Just how many Americans at the turn of the millennium still suffer from this condition? According to Dr. Donald Dossey, a psychotherapist specializing in the treatment of phobias (and coiner of the term “paraskevidekatriaphobia”), the figure may be as high as 21 million. If he’s right, eight percent of Americans are still in the grips of a very old superstition.
It is said: If 13 people sit down to dinner together, all will die within the year. The Turks so disliked the number 13 that it was practically expunged from their vocabulary (Brewer, 1894). Many cities do not have a 13th Street or a 13th Avenue. Many buildings don’t have a 13th floor. If you have 13 letters in your name, you will have the devil’s luck (Jack the Ripper, Charles Manson, Jeffrey Dahmer, Theodore Bundy and Albert De Salvo all have 13 letters in their names). There are 13 witches in a coven.
It has been proposed, for example, that fears surrounding the number 13 are as ancient as the act of counting. Primitive man had only his 10 fingers and two feet to represent units, this explanation goes, so he could count no higher than 12. What lay beyond that – 13 – was an impenetrable mystery to our prehistoric forebears, hence an object of superstition.

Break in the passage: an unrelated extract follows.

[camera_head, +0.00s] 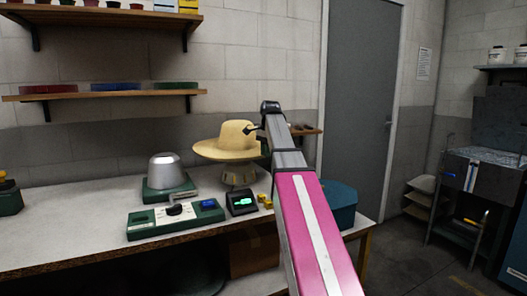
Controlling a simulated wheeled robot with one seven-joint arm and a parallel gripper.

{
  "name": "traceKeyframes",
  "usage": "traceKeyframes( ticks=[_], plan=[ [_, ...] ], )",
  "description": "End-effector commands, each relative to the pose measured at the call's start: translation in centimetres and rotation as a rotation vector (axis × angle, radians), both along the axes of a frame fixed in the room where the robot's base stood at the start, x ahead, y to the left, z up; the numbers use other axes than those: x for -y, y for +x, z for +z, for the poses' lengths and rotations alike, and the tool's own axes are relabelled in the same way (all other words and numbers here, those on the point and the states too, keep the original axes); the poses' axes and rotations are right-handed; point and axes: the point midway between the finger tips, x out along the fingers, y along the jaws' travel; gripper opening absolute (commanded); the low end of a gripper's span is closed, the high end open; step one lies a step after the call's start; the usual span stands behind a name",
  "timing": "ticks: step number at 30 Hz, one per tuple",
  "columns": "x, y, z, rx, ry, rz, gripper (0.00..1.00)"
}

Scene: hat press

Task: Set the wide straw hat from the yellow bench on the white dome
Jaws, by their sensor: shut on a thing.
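The wide straw hat (225,147) is held brim down at its right side by my gripper (254,130). The jaws are small here and partly lost against the crown. The hat is over a grey-tan stand (238,175) whose top the brim hides; I cannot tell whether they touch. A pale silvery-white dome (167,171) stands uncovered on a green base to the left, apart from the hat. I cannot make out a separate yellow bench; the long worktop (82,220) is pale, with a yellowish leg (364,256) at its right end.
A green control panel (150,224) lies in front of the dome. A small black box with a green display (241,202) and small yellow pieces (265,201) are below the hat. A teal round box (343,204) stands right, partly behind my arm. A wall shelf (105,96) is above.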

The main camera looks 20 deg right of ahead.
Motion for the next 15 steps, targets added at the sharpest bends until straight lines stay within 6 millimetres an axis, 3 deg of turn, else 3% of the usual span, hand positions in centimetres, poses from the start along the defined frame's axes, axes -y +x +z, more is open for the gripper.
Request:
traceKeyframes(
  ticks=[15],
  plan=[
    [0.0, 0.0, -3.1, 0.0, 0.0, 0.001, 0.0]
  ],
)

How it all came about in history for this 13th? Here is some info on that too:
Egypt:
To the ancient Egyptians, these sources tell us, life was a quest for spiritual ascension which unfolded in stages – 12 in this life and a 13th beyond, thought to be the eternal afterlife. The number 13 therefore symbolized death – not in terms of dust and decay, but as a glorious and desirable transformation. Though Egyptian civilization perished, the symbolism conferred on the number 13 by its priesthood survived, only to be corrupted by subsequent cultures who came to associate 13 with a fear of death instead of a reverence for the afterlife.
West:
Other sources speculate that the number 13 may have been purposely vilified by the founders of patriarchal religions in the early days of western civilization because it represented femininity. Thirteen had been revered in prehistoric goddess-worshiping cultures, we are told, because it corresponded to the number of lunar (menstrual) cycles in a year (13 x 28 = 364 days). The “Earth Mother of Laussel,” for example – a 27,000-year-old carving found near the Lascaux caves in France often cited as an icon of matriarchal spirituality – depicts a female figure holding a cresent-shaped horn bearing 13 notches. As the solar calendar triumphed over the lunar with the rise of male-dominated civilization, it is surmised, so did the number 12 over the number 13, thereafter considered anathema.
India and Vikings:
the Hindus, who believed, for reasons I haven’t been able to ascertain, that it is always unlucky for 13 people to gather in one place – say, at dinner. Interestingly enough, precisely the same superstition has been attributed to the ancient Vikings (though I have also been told, for what it’s worth, that this and the accompanying mythographical explanation are apocryphal). The story has been laid down as follows:
Twelve gods were invited to a banquet at Valhalla. Loki, the Evil One, god of mischief, had been left off the guest list but crashed the party, bringing the total number of attendees to 13. True to character, Loki raised hell by inciting Hod, the blind god of winter, to attack Balder the Good, who was a favorite of the gods. Hod took a spear of mistletoe offered by Loki and obediently hurled it at Balder, killing him instantly. All Valhalla grieved. And although one might take the moral of this story to be “Beware of uninvited guests bearing mistletoe,” the Norse themselves apparently concluded that 13 people at a dinner party is just plain bad luck.
and finally, did you know that…
the Bible tells us there were exactly 13 present at the Last Supper. One of the dinner guests – er, disciples – betrayed Jesus Christ, setting the stage for the Crucifixion.
….and the crucifixion took place on a Friday!